Engineering AI for the Real World: Product Teams Adopt Pragmatic, Risk-Averse AI Strategy
Key Takeaways
- ▸Product engineering teams are adopting a pragmatic, risk-averse approach to AI focused on verification, governance, and explicit human accountability due to real-world consequences of failures
- ▸Predictive analytics, simulation, and validation are the leading near-term AI investment priorities, offering clear feedback loops and regulatory approval pathways
- ▸AI investment growth is modest and measured: 45% of leaders plan increases up to 25%, with only 15% planning transformational 51-100% increases
Summary
A new report examining AI adoption in product engineering reveals that companies are taking a measured, disciplined approach to artificial intelligence implementation. According to a survey of 300 engineering professionals, organizations are prioritizing verification, governance, and human accountability over rapid innovation, driven by the high stakes of physical product failures that cannot be rolled back. The research finds that predictive analytics, simulation, and validation capabilities are the top near-term investment priorities, with nine in ten product engineering leaders planning to increase AI investment by modest amounts (45% planning increases up to 25%) over the next one to two years.
The study highlights a fundamental difference between how product engineers approach AI versus other industries: when AI outputs directly inform physical designs, embedded systems, and manufacturing decisions, failures have real-world consequences ranging from structural failures to safety recalls and potential loss of life. As a result, engineering teams are adopting layered AI systems with distinct trust thresholds rather than deploying general-purpose AI models. Sustainability and product quality emerge as the top measurable outcomes, prioritized by engineering leaders over competitive metrics like time-to-market or internal cost reduction, signaling that real-world signals like defect rates and emissions profiles matter more than internal dashboards.

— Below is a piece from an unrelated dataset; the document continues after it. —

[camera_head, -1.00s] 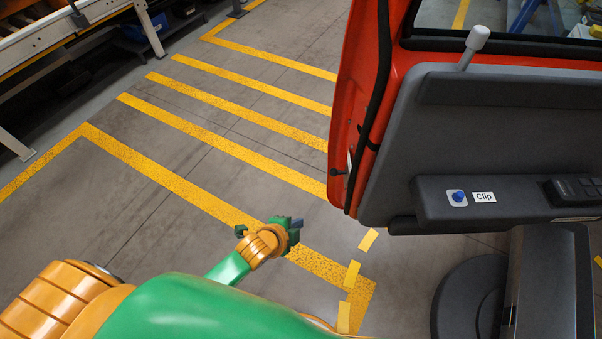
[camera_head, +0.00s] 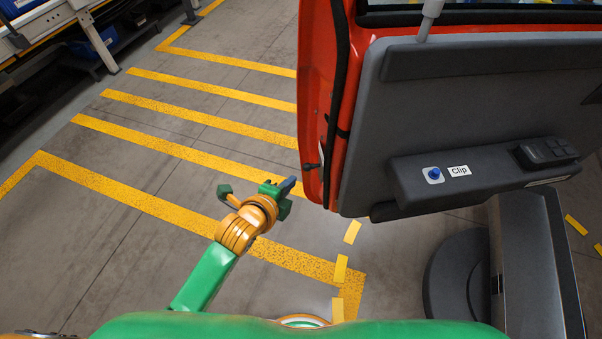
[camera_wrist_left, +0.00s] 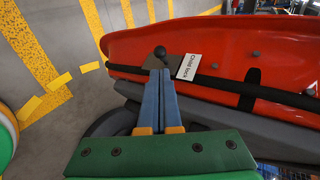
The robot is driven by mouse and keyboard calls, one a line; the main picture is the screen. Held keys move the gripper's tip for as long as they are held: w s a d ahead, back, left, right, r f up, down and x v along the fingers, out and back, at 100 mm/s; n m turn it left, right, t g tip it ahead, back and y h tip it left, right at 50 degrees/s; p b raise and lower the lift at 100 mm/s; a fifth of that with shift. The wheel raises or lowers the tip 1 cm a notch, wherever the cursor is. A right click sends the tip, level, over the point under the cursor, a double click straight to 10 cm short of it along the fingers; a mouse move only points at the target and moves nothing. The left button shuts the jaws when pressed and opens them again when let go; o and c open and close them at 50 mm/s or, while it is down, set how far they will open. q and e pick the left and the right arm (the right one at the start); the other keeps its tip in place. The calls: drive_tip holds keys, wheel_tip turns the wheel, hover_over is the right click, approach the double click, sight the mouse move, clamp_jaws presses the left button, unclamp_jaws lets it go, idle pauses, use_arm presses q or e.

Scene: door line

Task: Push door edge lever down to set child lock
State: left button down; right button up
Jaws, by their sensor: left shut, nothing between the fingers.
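The red door (camera_head: 315,90) stands on its black pedestal, its edge facing my left arm. A small black lever (camera_head: 311,166) sticks out low on that edge. In the left wrist view the lever (camera_wrist_left: 160,52) has a round black knob beside a white "Child lock" label (camera_wrist_left: 189,66). My left gripper (camera_head: 289,185) is shut and empty, its blue fingers pointing at the door edge. In the left wrist view its fingertips (camera_wrist_left: 158,72) appear just below the knob; I cannot tell whether they touch. My right gripper is not in view.
The door's grey inner panel (camera_head: 450,95) carries an armrest with a blue button (camera_head: 434,174) and a "Clip" label (camera_head: 459,170). A black round pedestal base (camera_head: 455,275) stands below. The yellow-striped floor (camera_head: 130,210) left of the door is clear.

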- Sustainability and product quality are the primary measurable outcomes for AI success, not speed-to-market or internal operational gains
Editorial Opinion
This report reveals a maturation in how enterprises approach AI adoption—moving away from hype-driven transformation narratives toward pragmatic, outcome-focused implementation. Product engineering's cautious embrace of AI serves as a model for other industries where failures carry tangible consequences. The emphasis on layered systems with distinct trust thresholds and human-in-the-loop governance suggests the industry has learned hard lessons about AI's limitations and the costs of blind deployment.